Yesterday, an unprecedented and provocative anonymous op-ed posted in the Lutheran Choral Times offered a different perspective – that altos are, in fact, the only thing stopping crazy sopranos and power-hungry choir directors from running choirs right off the balcony.
In “I am the Resistance Inside the Choir,” the anonymous alto author revealed choir secrets that threaten to upend the balance of power as we know it.
“I am the Resistance,” the author states. “Without me and my fellow altos, this choir would go off the rails in a week. Who runs the choir? The director? The sopranos? Hahahahaha! Think again, my friend. If our director had free reign to pick the music, she’d listen to those dimwitted sopranos and half the songs would have steel drum accompaniment…the congregation would be in an uproar. What our director doesn’t realize is that an army of diligent altos is working tirelessly from within to frustrate parts of her agenda and thwart her worst inclinations. Who do you think intercepts the mail and shreds every contemporary choral arrangement? Certainly not the sopranos – they’re too busy fixing their hair and makeup.
We altos are the gatekeepers of our sacred Lutheran musical tradition – a lodestar in whose absence Lutherans would lose much of their unique identity. We’ve been painted as unnecessary and outdated, but in reality we’re the fabric holding the choir together.”

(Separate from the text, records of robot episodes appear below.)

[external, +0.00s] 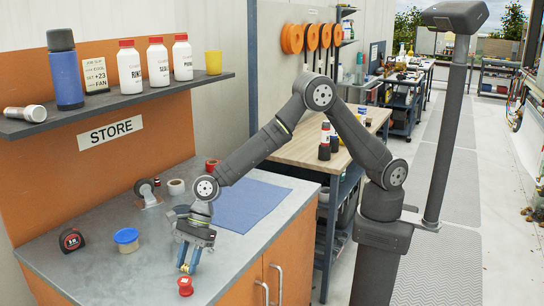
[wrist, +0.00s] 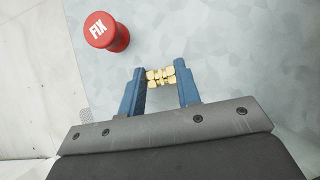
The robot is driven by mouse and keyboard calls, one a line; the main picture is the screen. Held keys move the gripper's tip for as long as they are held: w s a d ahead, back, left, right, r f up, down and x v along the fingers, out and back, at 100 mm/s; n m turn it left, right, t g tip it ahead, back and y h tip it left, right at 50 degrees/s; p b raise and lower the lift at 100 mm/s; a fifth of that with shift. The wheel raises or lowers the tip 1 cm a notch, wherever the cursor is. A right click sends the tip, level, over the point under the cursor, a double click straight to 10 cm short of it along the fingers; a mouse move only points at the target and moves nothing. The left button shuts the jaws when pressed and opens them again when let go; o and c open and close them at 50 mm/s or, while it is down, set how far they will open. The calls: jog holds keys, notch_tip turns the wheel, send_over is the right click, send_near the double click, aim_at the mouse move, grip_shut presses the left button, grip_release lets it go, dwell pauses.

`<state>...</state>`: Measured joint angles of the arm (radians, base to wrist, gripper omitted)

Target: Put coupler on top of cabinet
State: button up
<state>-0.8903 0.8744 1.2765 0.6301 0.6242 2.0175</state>
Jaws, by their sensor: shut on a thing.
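The coupler (wrist: 161,77), a small brass fitting with hex-like sections, lies crosswise between the two blue fingers of my gripper (wrist: 161,82) in the wrist view. My gripper (external: 188,268) is shut on it, with a finger at each end. In the external view the gripper points down, low over the grey top of the orange cabinet (external: 100,271), near its front edge. A small brassy bit of the coupler (external: 185,268) shows at the fingertips. I cannot tell whether it touches the top.
A red spool marked FIX (wrist: 106,34) stands close to the fingertips, also in the external view (external: 185,287). A blue-lidded jar (external: 126,240), tape measure (external: 71,240), tape dispenser (external: 148,193) and blue mat (external: 240,204) are on the cabinet top. A loaded shelf (external: 115,103) hangs above.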

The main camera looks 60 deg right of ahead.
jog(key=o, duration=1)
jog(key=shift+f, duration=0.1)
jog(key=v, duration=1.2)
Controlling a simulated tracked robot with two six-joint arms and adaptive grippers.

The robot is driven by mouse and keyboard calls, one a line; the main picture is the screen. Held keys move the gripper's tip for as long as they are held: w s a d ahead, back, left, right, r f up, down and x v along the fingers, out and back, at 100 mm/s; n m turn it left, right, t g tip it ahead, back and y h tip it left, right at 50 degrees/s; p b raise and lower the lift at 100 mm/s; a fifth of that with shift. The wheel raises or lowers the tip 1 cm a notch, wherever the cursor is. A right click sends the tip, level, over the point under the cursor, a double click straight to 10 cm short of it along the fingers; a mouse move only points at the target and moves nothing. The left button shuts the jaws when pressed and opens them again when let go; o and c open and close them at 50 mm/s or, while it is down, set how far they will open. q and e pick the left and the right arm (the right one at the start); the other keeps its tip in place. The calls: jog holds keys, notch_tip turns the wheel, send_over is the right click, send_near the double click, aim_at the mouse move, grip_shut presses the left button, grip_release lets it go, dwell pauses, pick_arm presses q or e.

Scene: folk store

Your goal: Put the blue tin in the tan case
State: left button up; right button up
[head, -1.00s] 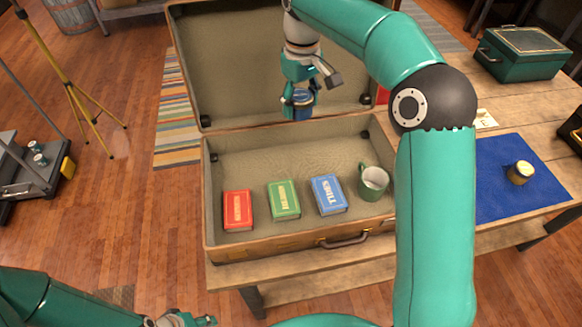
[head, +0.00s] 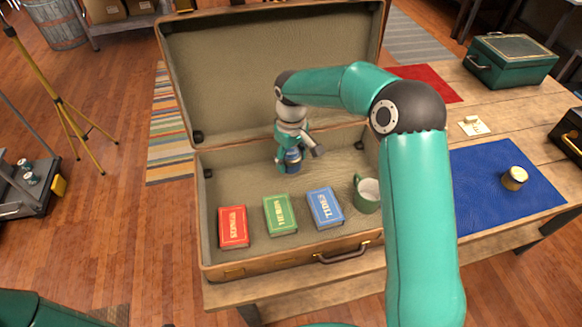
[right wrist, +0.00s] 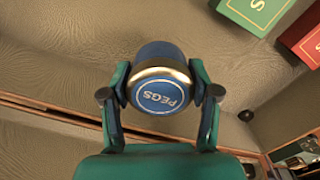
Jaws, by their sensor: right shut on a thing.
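The tan case (head: 222,272) lies open on the wooden table, its lid tilted up at the back. The blue tin (head: 292,157) is in my right gripper (head: 291,166), inside the case's outline near the back wall and behind the books. In the right wrist view the blue tin (right wrist: 158,92) has a gold rim and a lid reading PEGS, and the right gripper's fingers (right wrist: 160,110) close on its two sides. I cannot tell whether the tin touches the case floor. My left gripper is out of view; only part of my left arm shows at the lower left.
In the case's front are a red book (head: 233,227), a green book (head: 280,215), a blue book (head: 325,208) and a green mug (head: 367,195). Right of it are a blue mat (head: 490,190) with a gold-lidded tin (head: 514,178), a red mat (head: 425,82) and a teal box (head: 510,62).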

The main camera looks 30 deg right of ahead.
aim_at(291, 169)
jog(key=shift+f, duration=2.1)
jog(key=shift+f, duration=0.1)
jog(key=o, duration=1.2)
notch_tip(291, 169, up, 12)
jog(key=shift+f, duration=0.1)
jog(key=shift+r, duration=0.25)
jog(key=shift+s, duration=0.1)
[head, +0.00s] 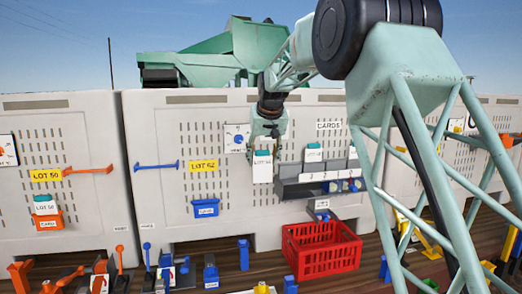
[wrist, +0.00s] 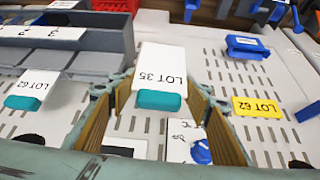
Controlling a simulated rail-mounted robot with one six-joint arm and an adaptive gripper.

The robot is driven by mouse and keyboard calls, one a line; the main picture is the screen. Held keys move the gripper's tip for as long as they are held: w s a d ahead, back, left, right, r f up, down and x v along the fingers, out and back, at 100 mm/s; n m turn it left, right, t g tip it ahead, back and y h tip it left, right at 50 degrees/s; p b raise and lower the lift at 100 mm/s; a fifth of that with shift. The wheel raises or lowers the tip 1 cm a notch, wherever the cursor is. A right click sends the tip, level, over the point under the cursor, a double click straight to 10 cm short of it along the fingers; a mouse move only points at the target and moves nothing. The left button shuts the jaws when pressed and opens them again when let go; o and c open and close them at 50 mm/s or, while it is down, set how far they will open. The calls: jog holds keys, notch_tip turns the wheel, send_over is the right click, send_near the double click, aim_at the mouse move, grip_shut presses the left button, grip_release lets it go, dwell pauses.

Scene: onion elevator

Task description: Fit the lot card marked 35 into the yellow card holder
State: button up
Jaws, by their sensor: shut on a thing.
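My gripper (head: 267,132) is shut on a white card with a teal grip, the lot card marked 35 (head: 262,170). In the wrist view, the card (wrist: 160,70) reads LOT 35 upside down, and its teal grip (wrist: 159,101) is between my jaws (wrist: 157,112). The card hangs upright in front of the pale crate wall, left of the grey card rack (head: 300,190). I cannot make out the yellow card holder for certain. Yellow parts (head: 432,240) show at the lower right, partly behind my own frame.
Another card (wrist: 30,88), marked LOT 62, stands in the rack. A blue holder (head: 206,208) sits below a yellow LOT 62 sign (head: 204,166). An orange holder (head: 47,221) with a card is far left. A red basket (head: 320,252) stands below the rack.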

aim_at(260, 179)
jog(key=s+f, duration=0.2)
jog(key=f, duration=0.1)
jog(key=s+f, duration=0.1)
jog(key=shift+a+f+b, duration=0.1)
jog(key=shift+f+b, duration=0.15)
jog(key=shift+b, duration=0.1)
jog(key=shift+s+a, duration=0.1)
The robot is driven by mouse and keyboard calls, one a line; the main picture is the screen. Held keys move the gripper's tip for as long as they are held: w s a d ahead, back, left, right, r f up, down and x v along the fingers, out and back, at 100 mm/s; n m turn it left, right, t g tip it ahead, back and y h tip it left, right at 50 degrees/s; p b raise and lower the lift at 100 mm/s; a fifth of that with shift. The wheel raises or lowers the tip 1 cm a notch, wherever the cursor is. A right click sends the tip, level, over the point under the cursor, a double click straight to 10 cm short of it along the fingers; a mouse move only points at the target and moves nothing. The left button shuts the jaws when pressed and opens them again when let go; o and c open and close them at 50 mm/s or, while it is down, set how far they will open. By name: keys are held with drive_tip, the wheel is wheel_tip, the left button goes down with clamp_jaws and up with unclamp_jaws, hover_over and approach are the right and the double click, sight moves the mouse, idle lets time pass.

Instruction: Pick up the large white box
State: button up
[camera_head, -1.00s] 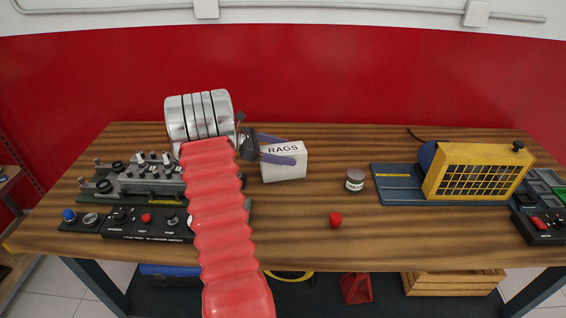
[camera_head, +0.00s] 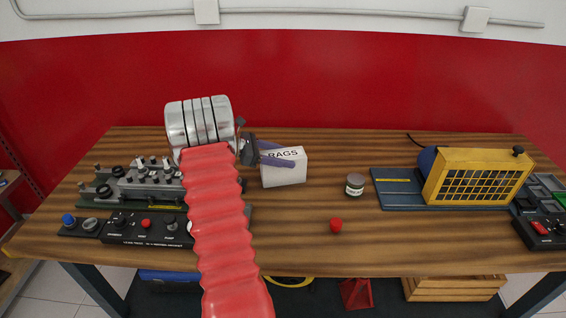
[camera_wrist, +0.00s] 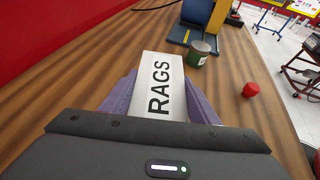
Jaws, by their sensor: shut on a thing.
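The large white box (camera_head: 284,175), marked RAGS, stands upright on the wooden table in the head view, right of my red-sleeved arm. In the wrist view the white box (camera_wrist: 159,88) lies between my two purple fingers, its lettered face toward the camera. My gripper (camera_head: 292,158) comes in from the left, with one finger across the box's front near the top and the other behind it. It is shut on the box. In the wrist view my gripper (camera_wrist: 158,95) has a finger along each side. I cannot see clear space under the box.
A small labelled can (camera_head: 355,185) and a red knob-like piece (camera_head: 336,225) stand right of the box. A yellow grilled unit (camera_head: 478,175) is farther right. A silver cylinder block (camera_head: 198,120) and a control panel (camera_head: 150,226) are at left. The table (camera_head: 300,235) is clear in front of the box.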

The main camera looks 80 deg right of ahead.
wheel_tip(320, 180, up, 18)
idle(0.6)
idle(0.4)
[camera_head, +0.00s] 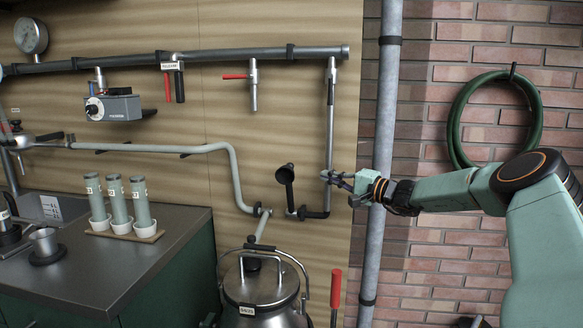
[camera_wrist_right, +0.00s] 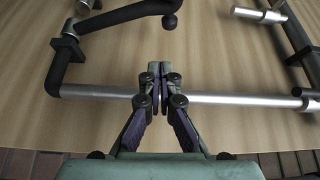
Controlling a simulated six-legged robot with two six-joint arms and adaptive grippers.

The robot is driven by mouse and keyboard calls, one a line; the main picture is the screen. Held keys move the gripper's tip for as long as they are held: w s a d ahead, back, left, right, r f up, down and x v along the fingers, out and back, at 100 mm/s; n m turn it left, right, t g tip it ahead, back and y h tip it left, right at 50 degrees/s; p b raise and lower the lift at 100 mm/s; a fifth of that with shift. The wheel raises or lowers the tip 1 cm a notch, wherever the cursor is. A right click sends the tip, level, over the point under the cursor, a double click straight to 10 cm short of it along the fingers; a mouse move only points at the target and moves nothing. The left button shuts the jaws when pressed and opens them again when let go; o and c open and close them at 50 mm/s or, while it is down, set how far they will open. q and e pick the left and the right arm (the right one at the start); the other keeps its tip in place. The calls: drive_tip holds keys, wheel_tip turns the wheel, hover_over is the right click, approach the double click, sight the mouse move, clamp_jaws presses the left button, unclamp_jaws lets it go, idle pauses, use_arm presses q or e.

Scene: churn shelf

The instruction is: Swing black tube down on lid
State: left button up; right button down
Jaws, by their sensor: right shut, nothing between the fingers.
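The black tube (camera_head: 288,192) stands upright at the foot of the wall pipework, its flared end at the top. Black pipework also shows at the upper left of the right wrist view (camera_wrist_right: 130,15). The steel churn's lid (camera_head: 261,285) is below and to the left, with a hoop handle around it. My right gripper (camera_head: 327,176) is at the vertical steel pipe (camera_head: 330,135), right of the black tube and apart from it. In the wrist view its fingers (camera_wrist_right: 160,72) are together and empty, in front of the pipe (camera_wrist_right: 230,100); contact cannot be told. My left gripper is out of view.
A grey standpipe (camera_head: 380,140) runs vertically behind my right wrist. A green hose (camera_head: 455,120) hangs on the brick wall. A red-handled rod (camera_head: 336,289) stands right of the churn. A counter (camera_head: 110,270) with several capped tubes is at the left.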

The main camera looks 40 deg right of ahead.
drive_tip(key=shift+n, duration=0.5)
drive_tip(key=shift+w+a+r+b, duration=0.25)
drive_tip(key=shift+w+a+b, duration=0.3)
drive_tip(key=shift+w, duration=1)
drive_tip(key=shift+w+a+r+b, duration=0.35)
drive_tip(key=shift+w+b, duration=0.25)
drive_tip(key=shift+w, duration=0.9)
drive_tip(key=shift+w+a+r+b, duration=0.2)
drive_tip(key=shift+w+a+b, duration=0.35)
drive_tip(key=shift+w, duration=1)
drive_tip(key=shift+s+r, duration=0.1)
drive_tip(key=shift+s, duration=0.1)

“Finally, to all the men out there – can’t you see beyond looks and a high pitched voice? Sopranos can’t cook – ours can’t even figure out a toaster. And forget about a clean house – your soprano trophy wife won’t crawl on her hands and knees to clean out the crevices in the bathroom…it might damage her precious cuticles. Don’t even get me started on raising a family! An alto wife will raise up your child in the way of the LORD – you’ll be lucky if your soprano wife ever turns off the TV. Start using your brain to find a wife and marry an alto!”